— Start of Provided material —

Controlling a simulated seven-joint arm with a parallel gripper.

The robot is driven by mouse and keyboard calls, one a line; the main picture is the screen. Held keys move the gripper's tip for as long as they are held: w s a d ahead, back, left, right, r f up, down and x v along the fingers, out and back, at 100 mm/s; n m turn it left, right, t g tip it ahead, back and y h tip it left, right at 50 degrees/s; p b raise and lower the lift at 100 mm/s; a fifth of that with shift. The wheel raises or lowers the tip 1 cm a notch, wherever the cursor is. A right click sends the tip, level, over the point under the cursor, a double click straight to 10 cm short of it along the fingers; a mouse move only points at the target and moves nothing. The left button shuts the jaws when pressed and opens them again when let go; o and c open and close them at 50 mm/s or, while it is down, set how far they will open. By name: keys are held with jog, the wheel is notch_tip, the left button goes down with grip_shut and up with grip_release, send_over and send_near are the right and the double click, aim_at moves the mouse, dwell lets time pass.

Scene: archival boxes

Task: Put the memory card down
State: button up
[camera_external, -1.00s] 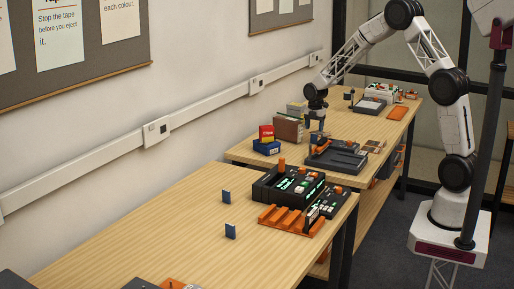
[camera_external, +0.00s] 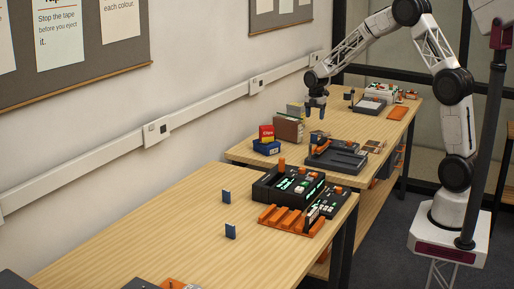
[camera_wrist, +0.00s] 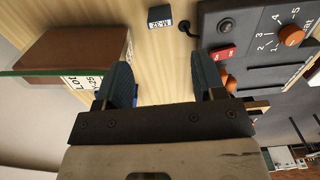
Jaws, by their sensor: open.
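A small dark card with a white label (camera_wrist: 158,17), which I take to be the memory card, rests on the wooden bench at the top of the wrist view. It lies beyond my fingertips and apart from them, beside a dark deck (camera_wrist: 255,22). I cannot make it out surely in the external view. My gripper (camera_external: 316,114) hangs above the far bench, fingers down, near that deck (camera_external: 338,158). In the wrist view my gripper (camera_wrist: 161,62) is open, with bare wood between its two blue-grey fingers and nothing held.
A brown box (camera_wrist: 70,55) stands left of my fingers; it also shows in the external view (camera_external: 288,128). Blue and red boxes (camera_external: 266,146) are nearby. The near bench (camera_external: 150,240) holds two upright blue cards (camera_external: 227,196), an orange rack (camera_external: 283,218) and a lit console (camera_external: 285,187).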

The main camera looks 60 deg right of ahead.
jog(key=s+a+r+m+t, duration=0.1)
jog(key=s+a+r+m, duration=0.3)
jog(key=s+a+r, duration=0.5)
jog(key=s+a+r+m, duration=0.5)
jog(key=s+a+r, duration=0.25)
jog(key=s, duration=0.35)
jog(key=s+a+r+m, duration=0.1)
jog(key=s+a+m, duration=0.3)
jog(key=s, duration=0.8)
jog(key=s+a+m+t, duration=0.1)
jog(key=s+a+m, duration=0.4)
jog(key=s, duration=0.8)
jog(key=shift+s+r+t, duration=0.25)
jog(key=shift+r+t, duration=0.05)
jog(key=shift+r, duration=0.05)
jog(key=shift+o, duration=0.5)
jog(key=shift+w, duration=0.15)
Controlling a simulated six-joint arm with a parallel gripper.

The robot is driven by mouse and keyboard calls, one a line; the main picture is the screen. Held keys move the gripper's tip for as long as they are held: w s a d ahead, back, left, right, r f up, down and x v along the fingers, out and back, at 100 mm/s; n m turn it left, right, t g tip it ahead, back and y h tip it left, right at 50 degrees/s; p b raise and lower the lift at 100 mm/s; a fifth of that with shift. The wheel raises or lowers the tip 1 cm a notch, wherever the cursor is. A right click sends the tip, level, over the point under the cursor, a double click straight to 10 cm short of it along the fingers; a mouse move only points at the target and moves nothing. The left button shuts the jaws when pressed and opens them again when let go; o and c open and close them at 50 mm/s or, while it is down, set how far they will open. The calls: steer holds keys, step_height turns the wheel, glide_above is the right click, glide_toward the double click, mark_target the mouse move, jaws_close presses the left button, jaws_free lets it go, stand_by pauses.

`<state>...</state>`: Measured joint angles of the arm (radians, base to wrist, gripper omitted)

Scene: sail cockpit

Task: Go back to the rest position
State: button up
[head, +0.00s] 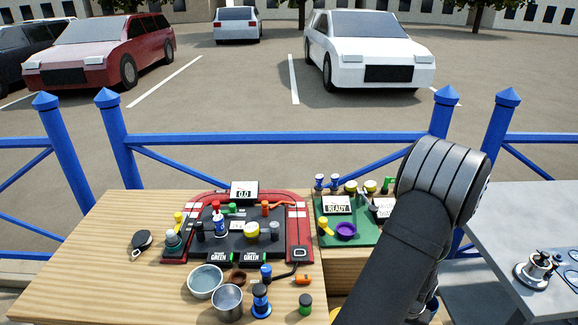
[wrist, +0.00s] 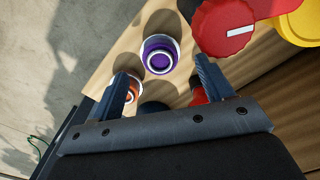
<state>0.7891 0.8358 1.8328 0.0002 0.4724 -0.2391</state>
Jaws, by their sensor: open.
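My gripper (wrist: 162,72) is open in the wrist view, its two dark fingers apart with nothing held between them. A purple and white round piece (wrist: 160,54) stands on the wood beyond the fingertips. An orange-ringed round piece (wrist: 131,92) is partly hidden by the left finger. A red part (wrist: 198,94) is partly hidden near the right finger. In the head view my arm rises at the right of the wooden table (head: 128,225) and bends down again; the gripper itself is hidden there.
A large red knob (wrist: 222,25) and a yellow part (wrist: 300,25) are close at the wrist view's upper right. In the head view, a red-framed board (head: 298,228), a green board (head: 365,235) and metal cups (head: 228,300) crowd the table. A grey table (head: 510,215) stands right; blue railings (head: 280,138) run behind.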

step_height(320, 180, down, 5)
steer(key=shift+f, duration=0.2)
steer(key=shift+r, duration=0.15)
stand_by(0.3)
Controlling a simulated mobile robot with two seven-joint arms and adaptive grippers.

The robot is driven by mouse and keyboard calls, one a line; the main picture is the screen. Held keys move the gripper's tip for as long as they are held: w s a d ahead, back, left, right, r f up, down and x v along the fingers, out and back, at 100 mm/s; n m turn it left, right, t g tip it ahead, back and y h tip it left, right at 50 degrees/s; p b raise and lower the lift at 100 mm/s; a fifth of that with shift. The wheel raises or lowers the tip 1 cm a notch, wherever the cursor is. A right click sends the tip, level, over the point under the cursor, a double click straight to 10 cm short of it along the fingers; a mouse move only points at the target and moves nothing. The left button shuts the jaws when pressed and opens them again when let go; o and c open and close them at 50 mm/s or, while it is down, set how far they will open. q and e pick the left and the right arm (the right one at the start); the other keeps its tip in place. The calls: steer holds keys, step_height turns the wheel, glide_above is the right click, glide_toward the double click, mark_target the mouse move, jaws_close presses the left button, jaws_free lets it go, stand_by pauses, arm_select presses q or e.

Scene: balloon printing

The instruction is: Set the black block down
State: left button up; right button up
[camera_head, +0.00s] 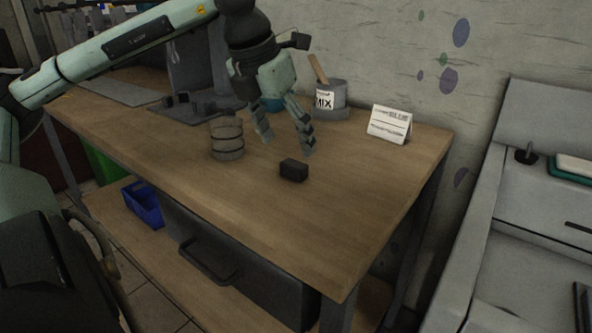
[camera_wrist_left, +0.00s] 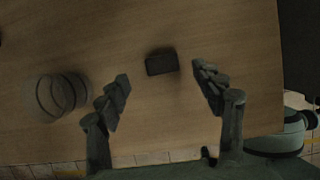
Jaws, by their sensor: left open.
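The small black block (camera_head: 293,170) rests on the wooden table (camera_head: 250,205), near its middle right. My left gripper (camera_head: 288,147) is above the table, a little behind and above the block, with its fingers spread and nothing between them. In the left wrist view the block (camera_wrist_left: 161,62) lies on the tabletop, just beyond the gap between the open fingertips (camera_wrist_left: 166,84), apart from both. My right gripper shows in neither view.
A clear ringed jar (camera_head: 227,140) stands left of the block. Behind are a MIX tub (camera_head: 326,99) with a wooden stick and a white folded card (camera_head: 389,124). Dark equipment (camera_head: 195,90) stands at the back left. The table's front right is clear.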

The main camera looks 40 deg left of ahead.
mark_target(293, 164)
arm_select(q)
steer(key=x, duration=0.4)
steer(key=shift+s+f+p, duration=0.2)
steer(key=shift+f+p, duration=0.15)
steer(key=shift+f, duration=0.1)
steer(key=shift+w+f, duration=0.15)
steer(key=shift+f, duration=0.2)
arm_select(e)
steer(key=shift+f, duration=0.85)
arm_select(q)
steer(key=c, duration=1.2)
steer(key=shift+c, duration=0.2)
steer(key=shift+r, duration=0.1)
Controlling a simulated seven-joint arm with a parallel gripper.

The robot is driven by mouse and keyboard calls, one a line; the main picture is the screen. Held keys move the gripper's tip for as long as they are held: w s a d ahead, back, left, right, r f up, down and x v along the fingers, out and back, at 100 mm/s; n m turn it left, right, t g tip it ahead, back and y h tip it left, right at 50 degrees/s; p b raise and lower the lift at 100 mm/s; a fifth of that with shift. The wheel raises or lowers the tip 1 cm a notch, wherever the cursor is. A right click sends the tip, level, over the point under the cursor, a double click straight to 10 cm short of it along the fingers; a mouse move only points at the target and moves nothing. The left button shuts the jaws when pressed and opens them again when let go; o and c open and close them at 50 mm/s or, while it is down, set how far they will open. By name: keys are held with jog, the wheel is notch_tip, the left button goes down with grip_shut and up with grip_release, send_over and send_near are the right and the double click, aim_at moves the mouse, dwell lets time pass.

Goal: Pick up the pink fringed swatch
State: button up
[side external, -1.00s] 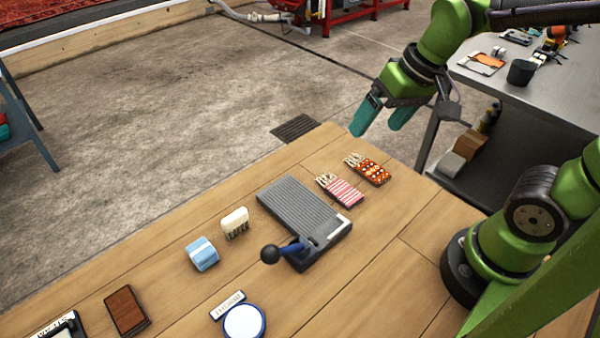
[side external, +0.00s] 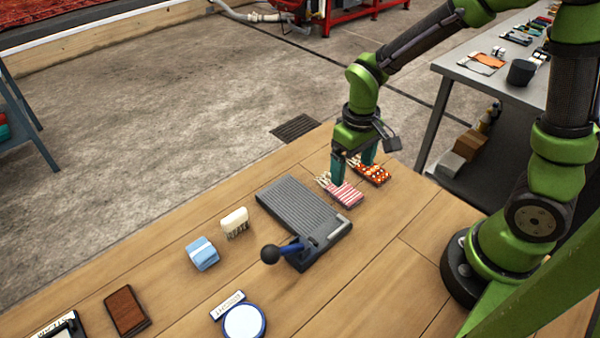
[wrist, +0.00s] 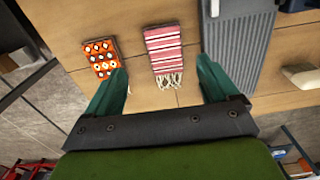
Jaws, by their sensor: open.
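The pink fringed swatch (side external: 345,194) has pink and white stripes and a pale fringe, and lies flat on the wooden bench. In the wrist view, the same pink swatch (wrist: 165,50) lies ahead of and between the open fingers, with its fringe toward me. My gripper (side external: 353,175) is open and empty, pointing down above the bench by the two swatches. In the wrist view, my gripper (wrist: 162,84) has its left finger near the orange patterned swatch (wrist: 101,57) and its right finger near the grey ribbed board. The orange swatch (side external: 374,174) is partly hidden behind a finger.
A grey ribbed board with a lever (side external: 300,212) lies just left of the pink swatch. A white brush (side external: 235,222), blue block (side external: 202,253), brown block (side external: 126,310) and blue-rimmed disc (side external: 244,321) lie farther left. The bench's front right is clear.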

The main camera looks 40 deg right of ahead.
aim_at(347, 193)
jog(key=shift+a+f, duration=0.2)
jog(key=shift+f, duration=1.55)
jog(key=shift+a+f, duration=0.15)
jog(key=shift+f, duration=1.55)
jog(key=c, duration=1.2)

— End of Provided material —

* Objective: Extract from the listing above the lines between the line containing "The main camera looks 60 deg right of ahead." and the line containing "Controlling a simulated six-joint", keeping both of those lines. Output nothing else.

* Result of this task:
The main camera looks 60 deg right of ahead.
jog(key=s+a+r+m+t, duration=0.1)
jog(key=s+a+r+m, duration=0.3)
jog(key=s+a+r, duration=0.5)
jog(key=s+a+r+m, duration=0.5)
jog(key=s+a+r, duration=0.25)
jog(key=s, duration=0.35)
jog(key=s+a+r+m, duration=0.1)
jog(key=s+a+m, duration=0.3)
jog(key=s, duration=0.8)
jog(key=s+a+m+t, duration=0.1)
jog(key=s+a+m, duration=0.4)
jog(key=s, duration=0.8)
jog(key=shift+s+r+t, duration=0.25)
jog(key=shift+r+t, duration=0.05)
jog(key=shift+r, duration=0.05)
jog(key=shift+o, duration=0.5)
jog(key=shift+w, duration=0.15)
Controlling a simulated six-joint arm with a parallel gripper.

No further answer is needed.